C’est une lettre revancharde au ton «amer», «de quelqu’un d’aveugle qui ne voit pas le bien qui se passe dans le pays», a rétorqué le sénateur Roy Barreras, du Parti social d’unité nationale, appelé «Parti de la U», en référence au nom de l’ancien président Uribe.  Plusieurs autres sénateurs ont déploré qu’Uribe tentait ainsi de «politiser» la visite du pape.

Alors que certains affirment que le nouvel accord du gouvernement colombien avec la guérilla de l’ELN est «le premier miracle du pape» en Colombie, l’opposition au président Santos ne s’est pas calmée et dénonce les négociations de paix. Le président Santos estime que ce cessez-le-feu «est une grande nouvelle aussi pour le pape» et que sa venue a certainement eu une influence sur cet accord.  (cath.ch/be)

(*) La communauté de Bojayà, dans le département du Choco, sur les rives du Rio Atrato, au cœur de la selva humide de la Côte du Pacifique, avait été prise entre deux feux en ce mois de mai 2002 dans les combats entre les FARC et les paramilitaires des AUC (Autodefensas unidas de Colombia), soutenus par l’armée nationale.

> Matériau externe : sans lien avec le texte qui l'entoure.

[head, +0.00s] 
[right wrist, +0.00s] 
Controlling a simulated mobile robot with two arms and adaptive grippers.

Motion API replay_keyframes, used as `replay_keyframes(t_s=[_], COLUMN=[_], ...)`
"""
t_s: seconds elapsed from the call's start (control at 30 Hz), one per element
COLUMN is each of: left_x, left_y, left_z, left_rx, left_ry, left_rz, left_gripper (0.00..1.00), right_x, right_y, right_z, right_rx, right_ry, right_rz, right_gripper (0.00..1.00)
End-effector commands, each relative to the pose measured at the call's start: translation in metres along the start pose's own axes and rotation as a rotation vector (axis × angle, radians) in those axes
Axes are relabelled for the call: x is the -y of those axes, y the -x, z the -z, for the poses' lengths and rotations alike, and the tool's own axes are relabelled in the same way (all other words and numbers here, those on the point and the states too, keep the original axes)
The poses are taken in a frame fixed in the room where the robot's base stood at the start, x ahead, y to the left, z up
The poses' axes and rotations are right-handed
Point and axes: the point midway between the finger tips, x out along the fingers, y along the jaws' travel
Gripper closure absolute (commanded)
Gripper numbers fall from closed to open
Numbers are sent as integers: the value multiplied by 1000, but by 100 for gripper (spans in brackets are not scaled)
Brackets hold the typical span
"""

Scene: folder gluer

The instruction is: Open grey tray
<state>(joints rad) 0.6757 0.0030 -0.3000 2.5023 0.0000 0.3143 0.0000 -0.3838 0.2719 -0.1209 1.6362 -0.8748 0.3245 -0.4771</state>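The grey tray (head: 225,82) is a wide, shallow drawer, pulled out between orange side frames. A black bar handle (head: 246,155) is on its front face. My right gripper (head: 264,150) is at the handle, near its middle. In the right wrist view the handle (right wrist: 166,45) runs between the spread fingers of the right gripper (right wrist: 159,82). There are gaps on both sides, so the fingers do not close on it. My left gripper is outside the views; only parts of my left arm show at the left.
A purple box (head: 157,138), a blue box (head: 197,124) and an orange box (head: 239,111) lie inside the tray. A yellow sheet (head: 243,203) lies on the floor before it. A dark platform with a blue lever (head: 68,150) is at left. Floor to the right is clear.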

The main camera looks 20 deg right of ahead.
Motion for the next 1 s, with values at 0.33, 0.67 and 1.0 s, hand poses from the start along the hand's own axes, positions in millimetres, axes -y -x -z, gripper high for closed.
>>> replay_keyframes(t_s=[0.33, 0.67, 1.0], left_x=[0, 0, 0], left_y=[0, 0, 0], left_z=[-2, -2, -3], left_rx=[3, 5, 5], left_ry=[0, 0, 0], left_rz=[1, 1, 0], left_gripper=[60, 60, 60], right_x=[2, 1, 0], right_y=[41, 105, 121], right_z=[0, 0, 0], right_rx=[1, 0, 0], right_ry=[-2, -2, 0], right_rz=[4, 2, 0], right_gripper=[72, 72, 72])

Les AUC avaient transformé la population civile, qui s’était abritée dans l’église, en un véritable «bouclier humain».

Le 2 mai 2002, au deuxième jour de la confrontation militaire entre les Fronts 5 et 57 du Bloc «José Maria Córdoba» de la guérilla des FARC et les paramilitaires du Bloc «Elmer Cardenas» des AUC, une des «pipetas» lancée par les FARC – une bouteille de gaz remplie de poudre et de ferraille propulsée par un mortier artisanal – a traversé le toit de l’église pour atterrir sur l’autel. L’explosion qui a suivi a éventré le bâtiment et fait voler le toit de l’édifice, déchiquetant les corps sur son passage.

 

Colombie Le Christ mutilé de Bojaya, témoin de la barbarie de la guerre
6 septembre 2017 | 14:40
par Jacques Berset
Temps de lecture: env. 6 min.
Colombie (118), pape françois (2270)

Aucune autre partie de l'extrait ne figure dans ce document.